3匹すべてが際どい位置で針掛かりしていたことから、状況を推測する。
理想的な仕掛けの位置とのギャップ
今回唯一行わなかったのが、ベタ底に這わせる釣りである。
予想以上に、下潮の潮流の勢いが強く仕掛けが浮いていたと思われる。
魚は斜め上方向でエサを咥え、反転した瞬間に針が口にかかる。エサが捕食しづらい位置にあったか、仕掛けが合っていないのだ。
仕掛けが合っていないとは、ガン玉の重さや位置、ハリスの長さに問題があることだ。
しっかりと調整できていれば、針は確実に口に掛かり、他の黒鯛も釣ることができたに違いない。
さらに、大型の黒鯛は頭が良く警戒心が強いため、針の違和感があればすぐに吐き出す。
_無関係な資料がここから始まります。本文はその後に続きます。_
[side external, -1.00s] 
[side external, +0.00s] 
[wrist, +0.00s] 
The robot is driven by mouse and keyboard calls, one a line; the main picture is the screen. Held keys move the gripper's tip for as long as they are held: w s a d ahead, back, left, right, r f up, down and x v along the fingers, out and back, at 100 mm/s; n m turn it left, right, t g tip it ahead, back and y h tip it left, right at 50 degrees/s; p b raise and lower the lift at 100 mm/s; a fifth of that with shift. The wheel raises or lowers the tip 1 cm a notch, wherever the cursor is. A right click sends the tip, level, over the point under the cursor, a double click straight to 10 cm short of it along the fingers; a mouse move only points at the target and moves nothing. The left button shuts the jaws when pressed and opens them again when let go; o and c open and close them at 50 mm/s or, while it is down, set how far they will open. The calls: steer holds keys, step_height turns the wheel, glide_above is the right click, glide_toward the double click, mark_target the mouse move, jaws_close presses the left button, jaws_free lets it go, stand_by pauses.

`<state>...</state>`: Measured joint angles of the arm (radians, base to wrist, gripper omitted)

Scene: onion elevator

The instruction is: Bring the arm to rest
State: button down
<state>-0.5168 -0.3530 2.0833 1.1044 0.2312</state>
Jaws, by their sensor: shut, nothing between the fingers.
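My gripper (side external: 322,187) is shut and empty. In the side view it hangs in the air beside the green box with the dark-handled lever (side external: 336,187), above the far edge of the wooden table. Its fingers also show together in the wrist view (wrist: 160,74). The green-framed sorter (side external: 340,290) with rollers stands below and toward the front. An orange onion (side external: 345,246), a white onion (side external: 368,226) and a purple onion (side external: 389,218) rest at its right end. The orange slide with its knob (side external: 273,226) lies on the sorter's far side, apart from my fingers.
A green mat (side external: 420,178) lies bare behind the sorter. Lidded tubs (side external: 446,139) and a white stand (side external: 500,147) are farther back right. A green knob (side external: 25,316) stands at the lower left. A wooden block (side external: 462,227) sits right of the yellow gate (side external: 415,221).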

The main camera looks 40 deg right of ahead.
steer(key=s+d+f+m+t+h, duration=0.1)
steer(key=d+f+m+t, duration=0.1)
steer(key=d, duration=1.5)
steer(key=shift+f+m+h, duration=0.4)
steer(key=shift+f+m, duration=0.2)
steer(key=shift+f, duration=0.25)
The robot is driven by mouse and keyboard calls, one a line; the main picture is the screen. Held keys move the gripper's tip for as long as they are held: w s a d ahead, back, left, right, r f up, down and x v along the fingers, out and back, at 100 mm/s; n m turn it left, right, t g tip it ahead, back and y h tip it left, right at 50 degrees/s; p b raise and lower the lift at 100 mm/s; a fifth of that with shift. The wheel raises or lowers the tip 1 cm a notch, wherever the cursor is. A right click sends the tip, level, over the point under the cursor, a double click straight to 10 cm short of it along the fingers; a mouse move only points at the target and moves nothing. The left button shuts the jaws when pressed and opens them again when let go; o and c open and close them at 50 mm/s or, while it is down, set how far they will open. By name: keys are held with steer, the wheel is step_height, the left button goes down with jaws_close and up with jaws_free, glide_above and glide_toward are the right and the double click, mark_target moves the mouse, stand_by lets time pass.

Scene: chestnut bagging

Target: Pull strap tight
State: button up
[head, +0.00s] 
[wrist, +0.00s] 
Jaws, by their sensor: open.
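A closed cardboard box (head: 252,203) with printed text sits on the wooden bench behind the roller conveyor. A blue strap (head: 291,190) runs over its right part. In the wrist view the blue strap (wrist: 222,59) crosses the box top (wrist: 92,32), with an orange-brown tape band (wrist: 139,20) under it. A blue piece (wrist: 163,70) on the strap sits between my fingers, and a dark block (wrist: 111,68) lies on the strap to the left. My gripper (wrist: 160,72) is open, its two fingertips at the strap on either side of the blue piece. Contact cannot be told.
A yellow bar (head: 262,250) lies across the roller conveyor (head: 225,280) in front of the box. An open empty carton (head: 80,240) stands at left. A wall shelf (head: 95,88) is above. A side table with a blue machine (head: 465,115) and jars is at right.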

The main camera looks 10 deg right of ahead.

針には掛からなくとも、エサだけ取られるシーンがあったことも考えられる。
今回の狙いはあくまで「イサキ」であったが、釣りの本質は人間が自然の状況に合わせることにある。
磯からの移動を経て、黒鯛に執着した部分もあったが、結果として非常に充実した釣行となった。自然の恵みに感謝だ。